- Short exercise
Your task is to print all of the material verbatim.
■ ■ ■ ■ ■
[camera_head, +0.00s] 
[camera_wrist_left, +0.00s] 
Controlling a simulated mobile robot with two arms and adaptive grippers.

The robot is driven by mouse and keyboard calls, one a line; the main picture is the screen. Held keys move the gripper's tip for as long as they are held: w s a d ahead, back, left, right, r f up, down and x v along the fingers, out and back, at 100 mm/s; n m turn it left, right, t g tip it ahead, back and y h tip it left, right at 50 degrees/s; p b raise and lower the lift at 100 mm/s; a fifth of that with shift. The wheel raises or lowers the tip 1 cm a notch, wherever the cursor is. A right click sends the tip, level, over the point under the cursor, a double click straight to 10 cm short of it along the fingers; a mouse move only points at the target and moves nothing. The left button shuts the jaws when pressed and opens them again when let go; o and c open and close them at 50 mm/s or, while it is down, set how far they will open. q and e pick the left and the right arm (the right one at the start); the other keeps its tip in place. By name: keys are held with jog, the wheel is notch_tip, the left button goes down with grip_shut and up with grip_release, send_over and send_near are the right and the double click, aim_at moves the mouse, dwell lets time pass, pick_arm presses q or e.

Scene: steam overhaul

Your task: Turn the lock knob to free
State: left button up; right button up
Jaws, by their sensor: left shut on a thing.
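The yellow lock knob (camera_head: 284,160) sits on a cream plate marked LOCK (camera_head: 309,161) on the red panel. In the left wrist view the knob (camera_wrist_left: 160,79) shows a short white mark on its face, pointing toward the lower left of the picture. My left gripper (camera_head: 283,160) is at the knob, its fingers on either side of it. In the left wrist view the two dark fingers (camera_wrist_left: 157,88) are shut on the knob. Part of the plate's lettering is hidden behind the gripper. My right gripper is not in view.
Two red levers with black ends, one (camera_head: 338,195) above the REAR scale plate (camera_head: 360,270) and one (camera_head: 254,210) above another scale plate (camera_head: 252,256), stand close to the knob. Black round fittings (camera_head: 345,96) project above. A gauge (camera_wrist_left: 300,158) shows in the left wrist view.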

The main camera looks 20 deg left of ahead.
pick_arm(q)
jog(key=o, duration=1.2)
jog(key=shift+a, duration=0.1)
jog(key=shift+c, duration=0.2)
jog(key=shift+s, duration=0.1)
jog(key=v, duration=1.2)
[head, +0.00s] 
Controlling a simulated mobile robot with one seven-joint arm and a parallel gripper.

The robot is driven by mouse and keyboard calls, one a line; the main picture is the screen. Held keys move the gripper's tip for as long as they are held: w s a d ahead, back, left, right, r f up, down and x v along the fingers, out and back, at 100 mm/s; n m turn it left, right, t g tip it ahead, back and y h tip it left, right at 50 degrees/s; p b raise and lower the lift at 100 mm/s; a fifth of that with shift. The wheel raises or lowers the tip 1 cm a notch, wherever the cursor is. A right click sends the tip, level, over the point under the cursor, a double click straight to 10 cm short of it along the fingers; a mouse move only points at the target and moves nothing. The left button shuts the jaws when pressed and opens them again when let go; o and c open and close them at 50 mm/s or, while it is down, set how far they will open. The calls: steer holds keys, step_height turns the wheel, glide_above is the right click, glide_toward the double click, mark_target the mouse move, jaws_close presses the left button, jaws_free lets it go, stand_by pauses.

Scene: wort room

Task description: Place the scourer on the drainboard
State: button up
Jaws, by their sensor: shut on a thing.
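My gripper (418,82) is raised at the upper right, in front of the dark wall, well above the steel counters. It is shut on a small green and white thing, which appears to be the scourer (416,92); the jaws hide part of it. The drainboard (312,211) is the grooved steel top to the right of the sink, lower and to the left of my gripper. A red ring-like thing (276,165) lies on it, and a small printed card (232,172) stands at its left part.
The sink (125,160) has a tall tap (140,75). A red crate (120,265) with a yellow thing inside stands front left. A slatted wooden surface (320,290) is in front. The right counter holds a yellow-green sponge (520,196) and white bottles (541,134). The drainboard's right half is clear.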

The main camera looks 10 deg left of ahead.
■ ■ ■ ■ ■
- Result of the exercise
[camera_head, +0.00s] 
[camera_wrist_left, +0.00s] 
Controlling a simulated mobile robot with two arms and adaptive grippers.

The robot is driven by mouse and keyboard calls, one a line; the main picture is the screen. Held keys move the gripper's tip for as long as they are held: w s a d ahead, back, left, right, r f up, down and x v along the fingers, out and back, at 100 mm/s; n m turn it left, right, t g tip it ahead, back and y h tip it left, right at 50 degrees/s; p b raise and lower the lift at 100 mm/s; a fifth of that with shift. The wheel raises or lowers the tip 1 cm a notch, wherever the cursor is. A right click sends the tip, level, over the point under the cursor, a double click straight to 10 cm short of it along the fingers; a mouse move only points at the target and moves nothing. The left button shuts the jaws when pressed and opens them again when let go; o and c open and close them at 50 mm/s or, while it is down, set how far they will open. q and e pick the left and the right arm (the right one at the start); the other keeps its tip in place. By name: keys are held with jog, the wheel is notch_tip, the left button goes down with grip_shut and up with grip_release, send_over and send_near are the right and the double click, aim_at moves the mouse, dwell lets time pass, pick_arm presses q or e.

Scene: steam overhaul

Your task: Turn the lock knob to free
State: left button up; right button up
Jaws, by their sensor: left shut on a thing.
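The yellow lock knob (camera_head: 284,160) sits on a cream plate marked LOCK (camera_head: 309,161) on the red panel. In the left wrist view the knob (camera_wrist_left: 160,79) shows a short white mark on its face, pointing toward the lower left of the picture. My left gripper (camera_head: 283,160) is at the knob, its fingers on either side of it. In the left wrist view the two dark fingers (camera_wrist_left: 157,88) are shut on the knob. Part of the plate's lettering is hidden behind the gripper. My right gripper is not in view.
Two red levers with black ends, one (camera_head: 338,195) above the REAR scale plate (camera_head: 360,270) and one (camera_head: 254,210) above another scale plate (camera_head: 252,256), stand close to the knob. Black round fittings (camera_head: 345,96) project above. A gauge (camera_wrist_left: 300,158) shows in the left wrist view.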

The main camera looks 20 deg left of ahead.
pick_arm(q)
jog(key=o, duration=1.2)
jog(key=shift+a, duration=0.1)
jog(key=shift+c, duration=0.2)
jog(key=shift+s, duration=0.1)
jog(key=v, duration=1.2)
[head, +0.00s] 
Controlling a simulated mobile robot with one seven-joint arm and a parallel gripper.

The robot is driven by mouse and keyboard calls, one a line; the main picture is the screen. Held keys move the gripper's tip for as long as they are held: w s a d ahead, back, left, right, r f up, down and x v along the fingers, out and back, at 100 mm/s; n m turn it left, right, t g tip it ahead, back and y h tip it left, right at 50 degrees/s; p b raise and lower the lift at 100 mm/s; a fifth of that with shift. The wheel raises or lowers the tip 1 cm a notch, wherever the cursor is. A right click sends the tip, level, over the point under the cursor, a double click straight to 10 cm short of it along the fingers; a mouse move only points at the target and moves nothing. The left button shuts the jaws when pressed and opens them again when let go; o and c open and close them at 50 mm/s or, while it is down, set how far they will open. The calls: steer holds keys, step_height turns the wheel, glide_above is the right click, glide_toward the double click, mark_target the mouse move, jaws_close presses the left button, jaws_free lets it go, stand_by pauses.

Scene: wort room

Task description: Place the scourer on the drainboard
State: button up
Jaws, by their sensor: shut on a thing.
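My gripper (418,82) is raised at the upper right, in front of the dark wall, well above the steel counters. It is shut on a small green and white thing, which appears to be the scourer (416,92); the jaws hide part of it. The drainboard (312,211) is the grooved steel top to the right of the sink, lower and to the left of my gripper. A red ring-like thing (276,165) lies on it, and a small printed card (232,172) stands at its left part.
The sink (125,160) has a tall tap (140,75). A red crate (120,265) with a yellow thing inside stands front left. A slatted wooden surface (320,290) is in front. The right counter holds a yellow-green sponge (520,196) and white bottles (541,134). The drainboard's right half is clear.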

The main camera looks 10 deg left of ahead.

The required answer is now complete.